Our Top Tips for Getting Your Used Narrowboat to Pass the Boat Safety Scheme
The Boat Safety Scheme is a public safety initiative owned by Canal and River Trust and the Environment Agency. It's purpose is to help minimise the risk of boat fires, explosions or pollution harming people or the environment on the Inland Waterways of the UK.
Just like a car has an MOT, on most of the UK's waterways, a boat needs to be licenced, insured and have a valid BSS certificate before it can cruise. A BSS lasts for four years and needs renewing every four years by a qualified BSS examiner.
Liquid fuelled heating and cooking appliances must have a means of shutting off the fuel supply within easy reach. LPG appliance flames will be examined to make sure they are burning correctly, the examiner will look for a nice yellow even flame.

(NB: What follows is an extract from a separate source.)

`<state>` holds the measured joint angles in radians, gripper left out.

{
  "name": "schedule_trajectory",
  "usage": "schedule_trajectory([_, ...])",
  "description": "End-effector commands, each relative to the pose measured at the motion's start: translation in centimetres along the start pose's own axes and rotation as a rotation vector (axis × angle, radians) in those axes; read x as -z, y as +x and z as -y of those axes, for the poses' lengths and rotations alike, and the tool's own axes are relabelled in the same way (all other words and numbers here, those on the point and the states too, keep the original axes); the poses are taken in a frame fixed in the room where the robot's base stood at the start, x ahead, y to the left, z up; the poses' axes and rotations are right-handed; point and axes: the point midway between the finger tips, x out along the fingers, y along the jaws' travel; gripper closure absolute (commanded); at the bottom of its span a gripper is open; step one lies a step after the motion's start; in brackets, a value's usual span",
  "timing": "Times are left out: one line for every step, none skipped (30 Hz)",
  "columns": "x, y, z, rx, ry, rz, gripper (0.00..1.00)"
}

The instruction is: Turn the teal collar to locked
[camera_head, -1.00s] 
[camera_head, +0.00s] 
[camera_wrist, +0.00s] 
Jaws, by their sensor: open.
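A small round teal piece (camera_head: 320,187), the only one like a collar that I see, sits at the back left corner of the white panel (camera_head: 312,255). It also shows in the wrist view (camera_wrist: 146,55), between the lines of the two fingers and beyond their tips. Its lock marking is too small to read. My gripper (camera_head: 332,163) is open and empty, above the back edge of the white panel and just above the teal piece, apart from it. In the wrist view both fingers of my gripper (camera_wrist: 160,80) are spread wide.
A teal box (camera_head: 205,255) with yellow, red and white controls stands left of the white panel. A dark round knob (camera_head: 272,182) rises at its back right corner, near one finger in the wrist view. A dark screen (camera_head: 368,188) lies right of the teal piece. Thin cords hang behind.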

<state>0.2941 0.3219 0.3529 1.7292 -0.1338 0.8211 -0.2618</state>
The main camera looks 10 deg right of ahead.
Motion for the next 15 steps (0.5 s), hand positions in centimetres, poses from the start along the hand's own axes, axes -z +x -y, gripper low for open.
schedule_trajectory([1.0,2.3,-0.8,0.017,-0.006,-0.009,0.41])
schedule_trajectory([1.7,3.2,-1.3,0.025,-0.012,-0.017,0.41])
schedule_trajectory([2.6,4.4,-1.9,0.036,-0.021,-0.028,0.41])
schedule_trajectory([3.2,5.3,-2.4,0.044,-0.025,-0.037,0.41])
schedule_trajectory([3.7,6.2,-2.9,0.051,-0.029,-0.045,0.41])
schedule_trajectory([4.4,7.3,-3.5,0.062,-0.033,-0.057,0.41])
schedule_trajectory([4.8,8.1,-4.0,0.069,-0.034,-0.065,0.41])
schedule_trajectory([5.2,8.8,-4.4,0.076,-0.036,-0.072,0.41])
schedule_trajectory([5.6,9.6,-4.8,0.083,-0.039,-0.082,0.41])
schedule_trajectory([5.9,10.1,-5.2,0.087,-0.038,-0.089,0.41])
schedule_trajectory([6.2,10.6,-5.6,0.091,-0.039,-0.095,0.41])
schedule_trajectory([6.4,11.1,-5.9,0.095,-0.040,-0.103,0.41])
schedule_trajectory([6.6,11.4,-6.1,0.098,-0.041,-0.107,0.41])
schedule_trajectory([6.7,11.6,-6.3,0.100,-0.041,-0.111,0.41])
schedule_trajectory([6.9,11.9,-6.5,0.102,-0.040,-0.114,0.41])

All appliances except portable or electrical equipment must be secured to stop it moving on the boat.
Any appliance with a flue must have one that terminates in open air outside any covered area. Flue pipes will be checked for holes or loose joints, and must conform to manufacturers instruction.
Appliances and their surroundings must not show signs of heat damage or fuel leaks.
Stoves and wood burners must not have gaps or cracks which could allow carbon monoxide to escape into the boat. So check for cracked ill fitting glass doors, check the joints and flue connections.
Stoves need to have sufficient clearance around them to stop combustible material getting hot nearby.
Ventilation is very important because the total air volume within a boat can be very small. Small quantities of noxious gasses such as carbon monoxide can easily build up from appliances, causing dangerous levels within the small air space. A constant flow of fresh air will dispose of any harmful gasses and top up oxygen levels within the boat. The Boat Safety examiner will do a calculation to work out what ventilation is required in each boat, depending on what types of appliances are on board, boat space and how many people aboard. Appliances are categorsied into groups which require different levels of ventilation for safety. So for example; a gas cooker would need a particularly high level of ventilation due to them emitting fumes and also using up oxygen. If the appliance has a flue however, such as a solid fuel stove, it requires less ventilation due to the flue which takes away the fumes from the boat.
Ventilation must be in the form of both high level and low level vents. High level vents such as mushroom vents are brass mushrooms on the roof of narrowboats. Low level vents are often louvred vented panels fitted over holes cut in the doors of the boat. The ventilation needs to be permanent and not able to be shut off. So you need to make sure that any vents fitted are kept clear and cleaned regularly to prevent dust and dirt building up and blocking the vent.
This picture illustrates the inside of a mushroom vent on a narrowboat that is clogged with dust and dirt. In another of our blogs we discuss how to clean mushroom vents.
If you have any gas or solid fuel appliances on board it is safest to fit a carbon monoxide alarm and smoke detectors on board too.
Stay safe and keep your canal boat well maintained.